East Hampton Town Police Chief Edward Ecker, who was at last week’s meeting for other business, confirmed that the incident involving Mr. LiPani had been reported, but said he knew of no other similar incidents. Police have, however, received calls about shots being fired, he said.
“At the time of this incident, these individuals were engaged in a legal activity that they were doing legally,” James Grimes, a Montauk resident and hunter, told the board. He said he had helped train some of the young hunters in hunting practices and safety.
Mr. Grimes suggested that Mr. LiPani might also be at fault for the incident. People “have to be considerate and respectful of every other person,” he said. “Hunters have to be considerate of property owners,” he said. And others using the pond “have got to be respectful of someone hunting legally.”
Hunting season for ducks lasts only between 30 and 45 days, he said. The board, said Mr. Grimes, shouldn’t ban hunting on Fort Pond “because the people living on the pond don’t like the sound of gunfire.”
“Fort Pond . . . is probably one of the most accessible ponds in Montauk,” Mr. Grimes said, and is used by a handicapped youth. “This is the only place in East Hampton that he can go down and shoot.”
“I think the state law — for safety — is you have to be 500 feet from any residence,” Mr. Ecker said. However, hunters shooting across the pond could position themselves closer than that to a house, as long as there was 500 feet of clear area in the direction they were shooting.
The range of a shotgun, said Mr. Wilkinson, in answer to a question from Councilwoman Theresa Quigley, is “45 to 50 yards, at most. After that, it dissipates,” he said.
Councilwoman Sylvia Overby asked if there were “alternative sites in Montauk” for waterfowl hunting.
“Plenty,” Ms. Bimson answered her.
“In all fairness, every standard can be applied to those sites, as well,” Mr. Wilkinson said.
If lots around the pond are now mostly developed, Ms. Overby said, “then maybe something has to give on the other side. If there are alternative sites, then I would like to consider those alternatives.”
Ms. Quigley said she lacked information on which to base a decision — the number of hunters desirous of using Fort Pond, for instance. And, she said, “If that’s a part of how people have enjoyed the area, then I don’t want to just flippantly say stop. It’s a careful analysis that has to be made.”
“I happen to live near a duck blind, and so I hear the duck blind shots, the shotgun shots going off. I don’t have a problem with it. You bought there,” Ms. Quigley said.
Mr. Wilkinson asked if “absent of this unfortunate event that happened last year, would we be discussing this?”
“I think so,” Ms. Bimson told him, “because my neighbors — they don’t want hunting, and this brought it all to a head.”

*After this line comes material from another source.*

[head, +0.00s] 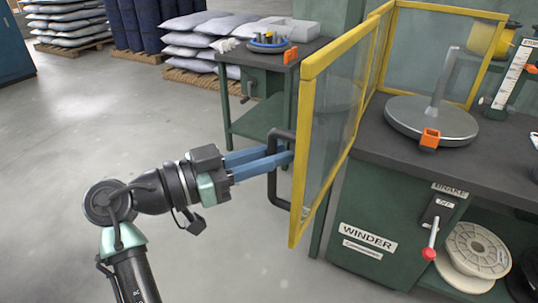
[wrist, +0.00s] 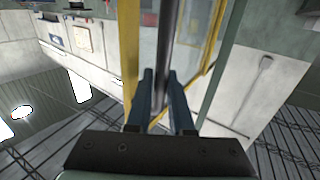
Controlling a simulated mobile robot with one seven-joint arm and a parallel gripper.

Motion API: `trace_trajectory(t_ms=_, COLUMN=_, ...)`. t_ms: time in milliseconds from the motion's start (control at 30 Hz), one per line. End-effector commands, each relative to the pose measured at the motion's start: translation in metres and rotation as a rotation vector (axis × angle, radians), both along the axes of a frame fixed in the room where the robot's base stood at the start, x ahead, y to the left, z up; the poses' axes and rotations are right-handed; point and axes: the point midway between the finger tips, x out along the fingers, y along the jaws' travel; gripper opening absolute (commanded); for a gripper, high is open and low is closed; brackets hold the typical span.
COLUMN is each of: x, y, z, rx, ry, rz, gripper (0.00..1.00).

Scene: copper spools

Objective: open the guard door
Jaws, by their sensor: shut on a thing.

In a letter dated Dec. 18, Jeremy Samuelson, the executive director of Concerned Citizens of Montauk, asked the town board to close the pond to waterfowl hunting, in light of the support of residents around the pond and the availability of other hunting locations. “Not all possible uses are appropriate for all locations,” he wrote, adding that the interests of various user groups “must be weighed and accommodated.”
But, the letter said, as “Fort Pond is completely encircled by dense residential, commercial, and industrial development . . . the real and possible impacts of waterfowl hunting — as well as the potential for conflict with other user groups and homeowners — are elevated.”
Zachary Cohen, the chairman of the town’s nature preserve committee, suggested the uses of Fort Pond might be taken up by his committee, which could craft a management plan for the site, as it does for other town-owned lands. The committee could explore the pertinent legal and safety issues, he said. One recommendation, Mr. Cohen suggested, would be to do what the town trustees do regarding trustee-owned bodies of water and institute a permit system for duck blinds, limiting their number and proscribing their locations.
One audience member, Naomi Salz, also weighed in on the issue. “It’s hard to believe,” she said, that in light of the recent mass shooting in Connecticut “we’re sitting here talking about guns being used so freely.”
“Accidents do happen,” she said. “Guns kill people. And if somebody wants a duck, they should go to Waldbaum’s.”
“And we should all sit at home and play computer games where we kill each other,” Ms. Quigley replied. “The point being, is at least you’re outside. And outside is better than inside.”